Considérant ces âmes innocentes, je les comparais à une cire molle sur laquelle on peut graver toute empreinte; celle du mal, hélas! comme celle du bien; et je compris la parole de Jésus: Qu'il vaudrait mieux être jeté à la mer que de scandaliser un seul de ces petits enfants[39]. Ah! que d'âmes arriveraient à une haute sainteté si, dès le principe, elles étaient bien dirigées!
Je le sais, Dieu n'a besoin de personne pour accomplir son œuvre de sanctification; mais, comme il permet à un habile jardinier d'élever des plantes rares et délicates, lui donnant à cet effet la science nécessaire, tout en se réservant le soin de féconder; ainsi veut-il être aidé dans sa divine culture des âmes. Qu'arriverait-il si un horticulteur maladroit ne greffait pas bien ses arbres? s'il ne savait pas reconnaître la nature de chacun et voulait faire éclore, par exemple, des roses sur un pêcher?

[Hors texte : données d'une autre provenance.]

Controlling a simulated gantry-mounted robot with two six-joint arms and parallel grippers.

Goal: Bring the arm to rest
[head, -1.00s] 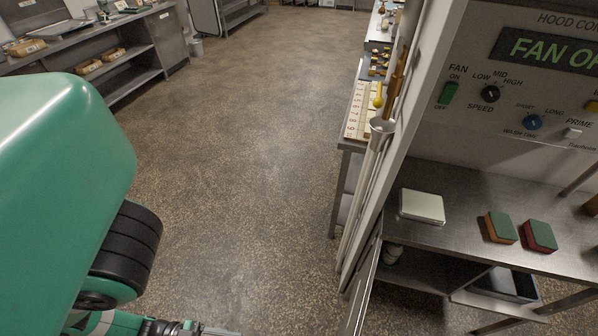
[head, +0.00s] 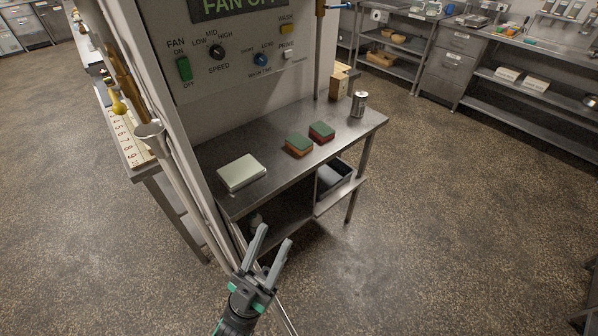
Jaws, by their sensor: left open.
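My left gripper (head: 268,256) shows in the lower middle of the head view. Its two grey fingers are spread apart, with nothing between them. It is in front of the steel table (head: 290,181), below the tabletop's front edge in the picture, and appears apart from it. My right gripper is not in view.
A pale box (head: 241,172), two sponges (head: 299,144) (head: 321,132) and a can (head: 358,104) stand on the table. A dark bin (head: 335,177) is on its lower shelf. A control panel (head: 240,55) rises behind. Open floor (head: 450,220) lies to the right.

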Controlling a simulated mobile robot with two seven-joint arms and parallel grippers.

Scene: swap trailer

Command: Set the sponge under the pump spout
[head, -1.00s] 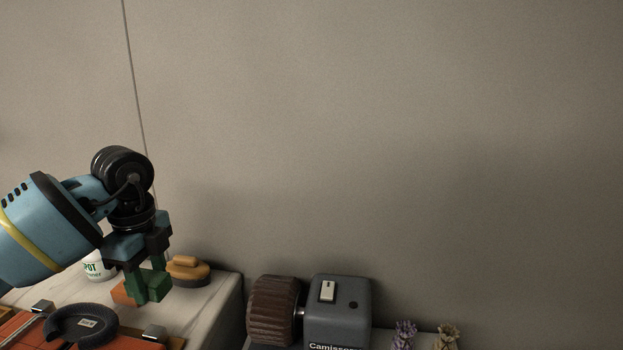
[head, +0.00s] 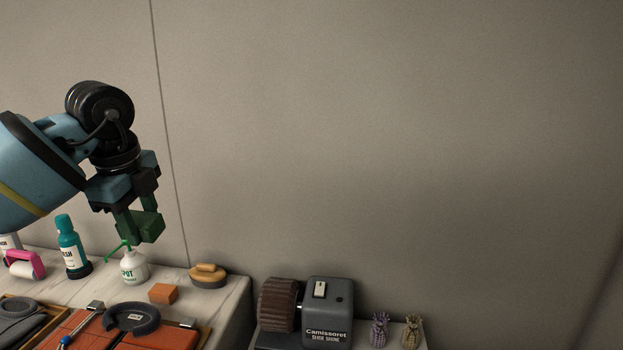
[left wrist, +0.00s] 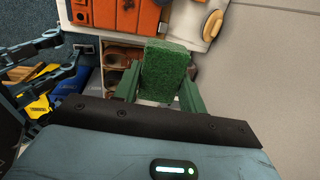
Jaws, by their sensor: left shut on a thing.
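The green sponge (left wrist: 165,70) is held between the two green fingers of my left gripper (left wrist: 160,90) in the left wrist view. In the head view, my left gripper (head: 138,228) is in the air above the back of the counter; sponge and fingers are hard to tell apart there. The pump bottle (head: 134,270) is white, labelled "SPOT", with a green spout pointing left. It stands upright on the counter just below my gripper in the picture. My right gripper does not show.
An orange block (head: 163,293) and a tan-topped brush (head: 208,274) sit on the counter (head: 222,297) right of the bottle. A teal bottle (head: 71,246) and pink roller (head: 24,264) stand left. A grey shoe-shine machine (head: 329,305) is beyond the counter's right edge.

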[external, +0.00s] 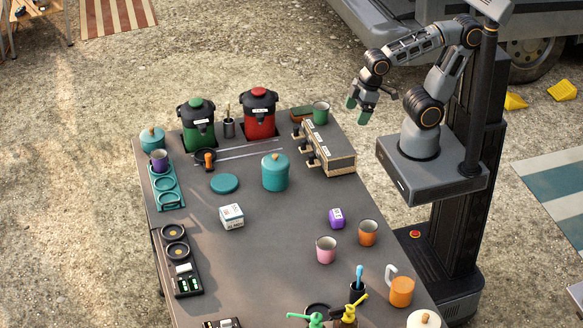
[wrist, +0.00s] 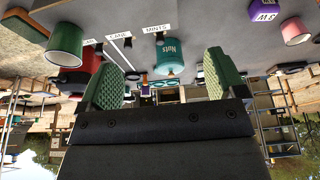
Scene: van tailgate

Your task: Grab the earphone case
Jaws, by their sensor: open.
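A small white rounded item (external: 183,268) lies in the dark tray at the table's left edge; it may be the earphone case, but it is too small to be sure. I cannot pick out the case in the wrist view. My gripper (external: 358,109) is open and empty, raised beyond the table's far right corner, well away from that tray. Its two green pads (wrist: 163,70) show spread apart in the wrist view, with nothing between them.
The dark tray (external: 186,290) also holds batteries. A teal canister (external: 275,173), a white box (external: 231,216), a purple box (external: 337,218), a pink cup (external: 326,249) and a labelled rack (external: 332,155) stand between. The table's middle has bare room.

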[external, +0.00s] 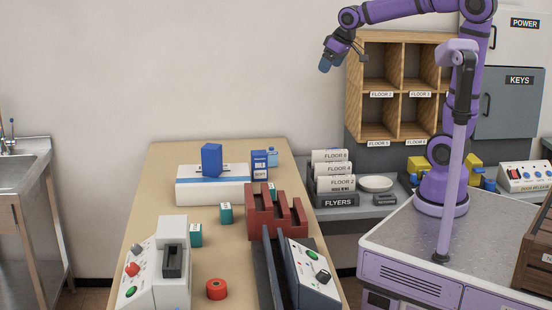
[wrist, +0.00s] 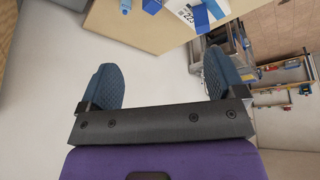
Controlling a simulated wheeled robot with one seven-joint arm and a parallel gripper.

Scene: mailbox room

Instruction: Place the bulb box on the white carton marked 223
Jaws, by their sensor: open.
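A plain blue box (external: 211,160) stands upright on top of the white carton (external: 225,193) with a blue stripe. I take it to be the bulb box, but no lettering on it is readable. In the wrist view the box (wrist: 200,19) and the carton (wrist: 180,8) show at the top edge; the carton's label is only partly readable. A second blue box with a white label (external: 259,164) stands on the table right of the carton. My gripper (external: 328,62) is high above the table, right of and well apart from both boxes. It is open and empty in the wrist view (wrist: 162,76).
A light blue bottle (external: 272,157) stands behind the labelled box. A wooden pigeonhole shelf (external: 376,132) stands close by my gripper. The air above the table is clear.

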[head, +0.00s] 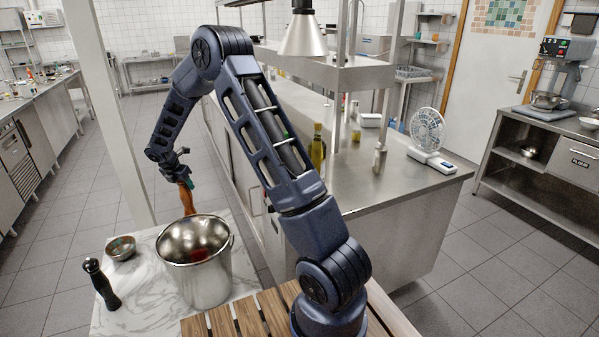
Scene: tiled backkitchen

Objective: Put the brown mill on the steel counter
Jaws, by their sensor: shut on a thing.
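My gripper (178,172), at the left end of my arm, is shut on the brown mill (187,197). The mill hangs roughly upright below the fingers, just behind the steel bucket's rim. Its lower end is partly hidden by the bucket, and I cannot tell whether it touches the marble top. The steel counter (395,185) runs from the middle to the right, across the floor gap from the marble table. Its near end has bare room.
A steel bucket (207,285), a small bowl (121,248) and a black mill (101,285) stand on the marble table (150,315). On the counter are an oil bottle (317,150), a shaker (380,160) and a white fan (428,135). A shelf and lamp (304,35) overhang it.

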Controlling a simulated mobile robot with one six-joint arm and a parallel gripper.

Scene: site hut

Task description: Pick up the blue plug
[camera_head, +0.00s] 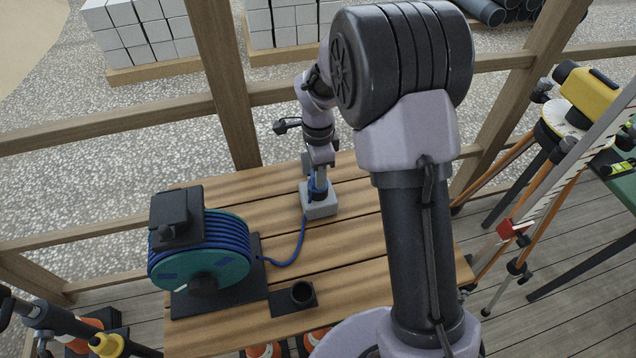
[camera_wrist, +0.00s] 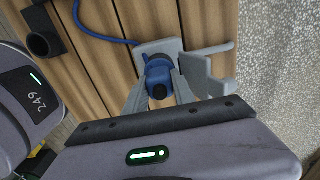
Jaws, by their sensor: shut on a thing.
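The blue plug (camera_wrist: 158,72) sits at a light grey socket box (camera_wrist: 148,48) on the wooden table. My gripper (camera_wrist: 160,92) is shut on the plug, one finger on each side of it. In the head view the plug (camera_head: 318,186) stands upright on the grey box (camera_head: 320,208), under my gripper (camera_head: 319,176). Whether the plug is seated in the box or just above it, I cannot tell. A blue cable (camera_head: 290,260) runs from the plug to a teal and blue cable reel (camera_head: 203,255) on the left of the table.
A black holder with a round opening (camera_head: 301,295) lies at the table's front. The wooden table (camera_head: 355,250) is clear around the grey box. Wooden railing posts (camera_head: 225,80) stand behind it. A tripod with a yellow instrument (camera_head: 585,88) stands at the right.

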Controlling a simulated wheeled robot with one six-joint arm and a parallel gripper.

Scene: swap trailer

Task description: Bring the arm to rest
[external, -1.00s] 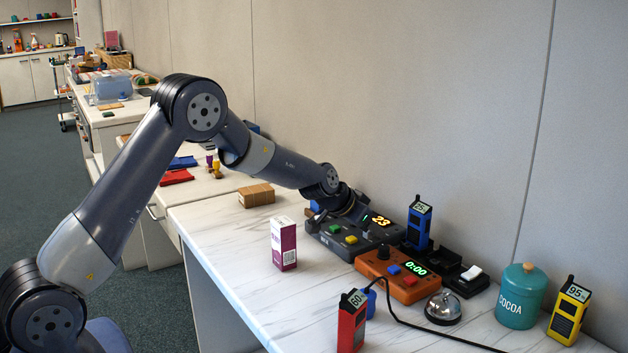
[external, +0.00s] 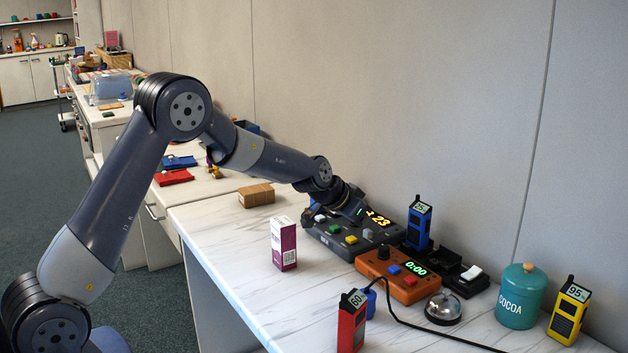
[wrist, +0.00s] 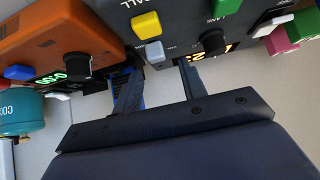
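My arm reaches over the worktop (external: 225,225) from the left. Its elbow is high, and its gripper (external: 362,211) is low over the far side of a dark console (external: 340,236), by the lit display reading 23. In the wrist view, the two fingers of my gripper (wrist: 160,68) are apart with nothing between them. The console (wrist: 178,32) fills the top of that view, with yellow, white and green buttons and a black knob. I cannot tell whether the fingertips touch the console.
An orange timer (external: 404,287) reading 0:00, a blue radio (external: 418,224) and a black charger base (external: 440,262) stand near the console. A purple-and-white box (external: 283,243), red radio (external: 351,322), bell (external: 443,307), cocoa jar (external: 521,296) and yellow radio (external: 569,312) stand around. The wall is close behind.

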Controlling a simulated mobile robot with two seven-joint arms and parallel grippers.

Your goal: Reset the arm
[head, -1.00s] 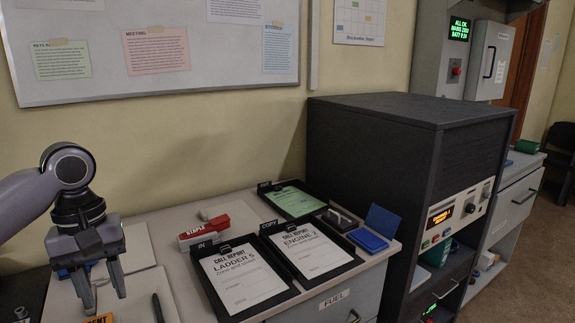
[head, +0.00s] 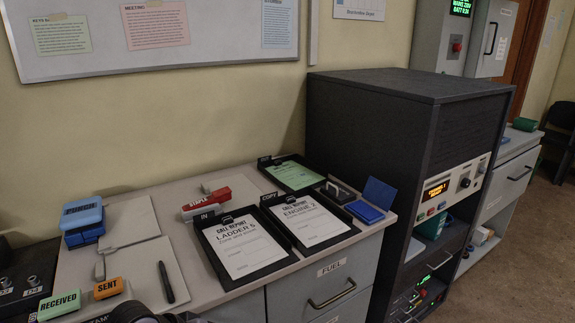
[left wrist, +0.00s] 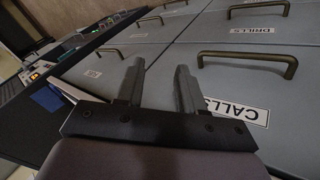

Cela me fait souvenir qu'autrefois, parmi mes oiseaux, j'avais un serin qui chantait à ravir; j'avais aussi un petit linot auquel je prodiguais des soins particuliers, l'ayant adopté à sa sortie du nid. Ce pauvre petit prisonnier, privé des leçons de musique de ses parents et n'entendant du matin au soir que les joyeuses roulades du serin, voulut l'imiter un beau jour.—Difficile entreprise pour un linot!—C'était charmant de voir les efforts de ce pauvre petit, dont la douce voix eut bien du mal à s'accorder avec les notes vibrantes de son maître. Il y arriva cependant, à ma grande surprise, et son chant devint absolument le même que celui du serin.
O ma Mère, vous savez qui m'a appris à chanter dès l'enfance! Vous savez quelles voix m'ont charmée! Et maintenant j'espère un jour, malgré ma faiblesse, redire éternellement le cantique d'amour dont j'ai entendu bien des fois moduler ici-bas les notes harmonieuses.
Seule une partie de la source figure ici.